Pedestrian trajectory prediction remains a challenge for autonomous systems, particularly due to the intricate dynamics of social interactions. Accurate forecasting requires a comprehensive understanding not only of each pedestrian's previous trajectory but also of their interaction with the surrounding environment, an important part of which are other pedestrians moving dynamically in the scene. To learn effective socially-informed representations, we propose a model that uses a reconstructor alongside a conditional variational autoencoder-based trajectory forecasting module. This module generates pseudo-trajectories, which we use as augmentations throughout the training process. To further guide the model towards social awareness, we propose a novel social loss that aids in forecasting of more stable trajectories. We validate our approach through extensive experiments, demonstrating strong performances in comparison to state of-the-art methods on the ETH/UCY and SDD benchmarks.

Figures (9)

• Figure 1: Overview of our proposed method. During training we continuously generate new socially-aware samples and add them to the training set. At runtime, we only use the encoder and forecaster to predict future timesteps.
• Figure 2: A detailed depiction of our method is presented. Our proposed model uses a social forecaster, a social reconstructor, and a pseudo-trajectory generator to augment the training data.

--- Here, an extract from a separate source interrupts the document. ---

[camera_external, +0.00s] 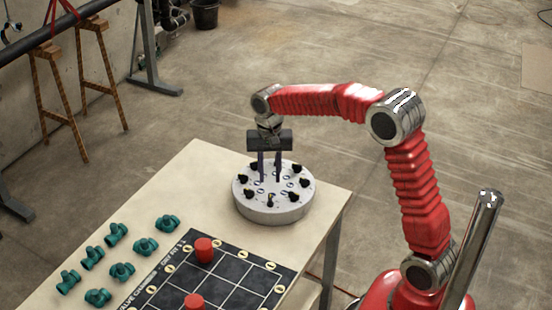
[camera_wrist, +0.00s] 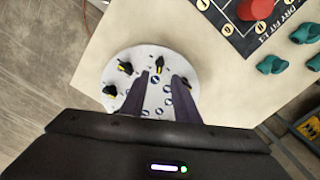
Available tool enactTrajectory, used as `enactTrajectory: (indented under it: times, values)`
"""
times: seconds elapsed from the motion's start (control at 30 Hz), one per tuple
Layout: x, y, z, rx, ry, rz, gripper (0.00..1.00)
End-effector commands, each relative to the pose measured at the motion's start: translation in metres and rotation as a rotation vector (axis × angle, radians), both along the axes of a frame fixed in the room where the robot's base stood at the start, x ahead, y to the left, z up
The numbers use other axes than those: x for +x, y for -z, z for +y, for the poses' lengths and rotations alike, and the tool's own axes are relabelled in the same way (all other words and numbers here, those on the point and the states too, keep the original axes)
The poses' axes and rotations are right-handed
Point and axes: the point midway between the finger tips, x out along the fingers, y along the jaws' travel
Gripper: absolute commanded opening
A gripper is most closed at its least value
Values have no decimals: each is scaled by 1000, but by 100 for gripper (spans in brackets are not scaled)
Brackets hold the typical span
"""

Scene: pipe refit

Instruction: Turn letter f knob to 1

The loss shown here consists of the forecaster loss, the reconstructor loss, and our novel social loss.
• Figure 3: Prediction results for our method compared to two ablated models as well as Agentformer on two examples of the ETH scene. Past and future ground truth trajectories are shown in blue and green dashed lines, while the prediction samples are illustrated with purple dashed lines. 'Ours w/o A' indicates our method without Augmentations. 'Ours w/o A and R' is our method without the augmentations and social reconstructor.
• Figure 4: Sensitivity analysis on the value of $\epsilon$ and its effect on six evaluation metrics: $\text{ADE}^{min}_{20}$, $\text{FDE}^{min}_{20}$, $\text{ADE}^{mean}_{20}$, $\text{FDE}^{mean}_{20}$, KDE, and the overlap count percentage between pedestrians.
• Figure 5: Examples of trajectory prediction with targets in close proximity of each other. Past and future timesteps are denoted by red and blue colors, respectively.